→ Written exercise: Write out the material exactly, with the pictures left out.

→ Data segment:
-- START --

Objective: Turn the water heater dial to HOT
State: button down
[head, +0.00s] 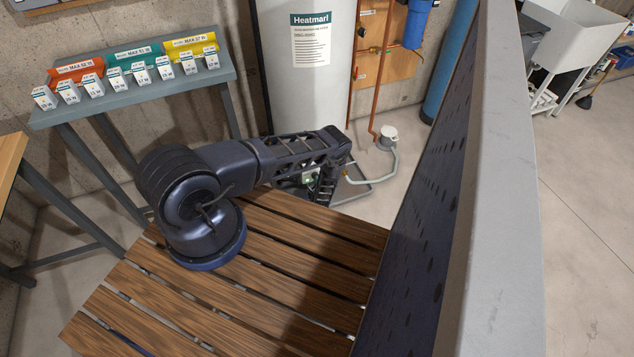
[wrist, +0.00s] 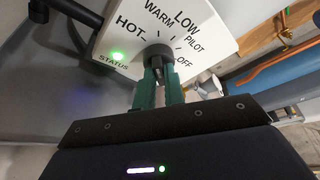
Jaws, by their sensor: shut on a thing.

-- END --

→ Result of the exercise:
Objective: Turn the water heater dial to HOT
State: button down
[head, +0.00s] 
[wrist, +0.00s] 
Jaws, by their sensor: shut on a thing.

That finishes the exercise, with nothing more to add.